--- Start GIVEN DATA ---
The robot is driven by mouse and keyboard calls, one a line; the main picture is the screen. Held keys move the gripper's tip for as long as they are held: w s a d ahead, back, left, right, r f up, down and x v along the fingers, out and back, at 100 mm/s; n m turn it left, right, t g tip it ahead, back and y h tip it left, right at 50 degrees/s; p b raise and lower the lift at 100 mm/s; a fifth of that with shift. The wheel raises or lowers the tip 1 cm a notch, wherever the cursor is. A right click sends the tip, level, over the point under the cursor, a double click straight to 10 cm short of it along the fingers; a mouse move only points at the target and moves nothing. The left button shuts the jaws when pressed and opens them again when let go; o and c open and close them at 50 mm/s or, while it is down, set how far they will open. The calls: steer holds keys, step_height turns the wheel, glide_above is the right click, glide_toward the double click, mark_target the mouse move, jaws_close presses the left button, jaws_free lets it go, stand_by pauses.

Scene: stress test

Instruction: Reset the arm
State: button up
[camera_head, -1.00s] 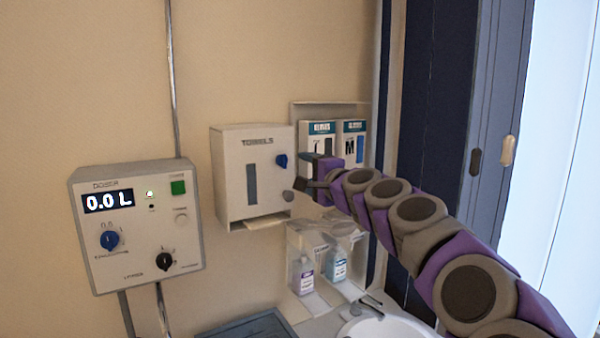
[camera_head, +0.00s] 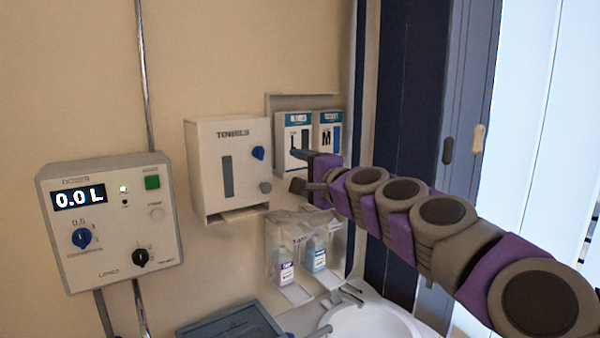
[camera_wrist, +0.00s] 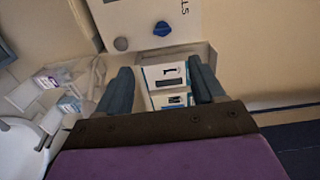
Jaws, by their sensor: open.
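My gripper (camera_head: 303,172) is at the end of my purple and grey arm, which reaches in from the lower right in the head view. It is in front of the wall, just right of the towel dispenser (camera_head: 230,165) and below the glove boxes (camera_head: 308,131). In the wrist view my gripper (camera_wrist: 162,90) shows two dark fingers spread apart, open and empty. The glove boxes (camera_wrist: 165,82) show between and beyond the fingers. The arm hides part of the wall and cabinet behind it.
A doser box (camera_head: 110,222) reading 0.0 L hangs on the wall at left. Soap bottles (camera_head: 284,266) stand in a clear holder below the gripper, above a white sink (camera_head: 372,322). A grey tray (camera_head: 232,332) is at bottom. Dark cabinet doors (camera_head: 413,130) stand behind the arm.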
--- End GIVEN DATA ---
=== THE EXERCISE ===
Only the lines from the one with "[camera_head, -1.00s]" down to the one with "[camera_wrist, +0.00s]" belong in your copy, both ends included; write them out exactly and skip any pictures.

=== SOLUTION FOR THIS TASK ===
[camera_head, -1.00s] 
[camera_head, +0.00s] 
[camera_wrist, +0.00s] 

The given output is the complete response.